Question

Aluminium is obtained by:
A) Reducing $\mathrm{Al}_{2} \mathrm{O}_{3}$ with coke
B) Electrolysing $\mathrm{Al}_{2} \mathrm{O}_{3}$ dissolved in $\mathrm{Na}_{3} \mathrm{AlF}_{6}$
C) Reducing $\mathrm{Al}_{2} \mathrm{O}_{3}$ with Chromium
D) Heating Alumina with cryolite

Answer 1

Hint: In chemistry, electrolysis is a technique that uses direct electric current (DC) to drive an otherwise non-spontaneous chemical reaction. Electrolysis is commercially important as a stage in the separation of elements from naturally occurring sources such as ores using an electrolytic cell.

Complete step by step answer:
Coke is a porous fuel with very high carbon content.Aluminium oxide ( $\mathrm{Al}_{2} \mathrm{O}_{3}$ )cannot be reduced by coke because it is a highly stable oxide and aluminium has a strong affinity for oxygen.
Certain oxides of Mn, Cr do not reduce by carbon due to very high melting point. They are reduced by Al. Thus, Al cannot be formed from reduction with chromium.
The electrolysis of pure alumina faces some difficulties. Pure alumina is a bad conductor of electricity. The fusion temperature of pure alumina is about $$2000^{\circ} \mathrm{C}$$
and at this temperature when electrolysis is carried out on the fused mass, the metal formed vaporizes, as the boiling point of aluminium is $$1800^{\circ} \mathrm{C}$$
These difficulties are overcome by using a mixture containing alumina, cryolite and fluorspar. But the addition of cryolite does not minimize the anode effect and does not remove the impurities from alumina.

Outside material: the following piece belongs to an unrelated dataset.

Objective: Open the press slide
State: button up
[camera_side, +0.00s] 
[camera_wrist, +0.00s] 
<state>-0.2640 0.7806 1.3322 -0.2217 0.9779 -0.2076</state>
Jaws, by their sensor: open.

Now, coming to the question given, The reactions involved are:
$4 \mathrm{Na}_{3} \mathrm{AlF}_{6} \rightleftarrows 12 \mathrm{Na}^{+}+4 \mathrm{Al}^{3+}+12 \mathrm{F}^{-}$
At cathode: $4 \mathrm{Al}^{3+}+12 \mathrm{e}^{-} \rightarrow 4 \mathrm{Al}$
At anode: $12 \mathrm{F}^{-} \rightarrow 6 \mathrm{F}_{2}+12 \mathrm{e}^{-}$

Thus, the net reaction is: $2 \mathrm{Al}_{2} \mathrm{O}_{3}+6 \mathrm{F}_{2} \rightarrow \mathrm{AlF}_{3}+\mathrm{O}_{2}$
So, the correct answer is “Option B”.

Note: The nature of electrolyte and electrodes is also an important point in electrolysis. Thus, it is important to note down the standard potentials needed in the cell for calculations.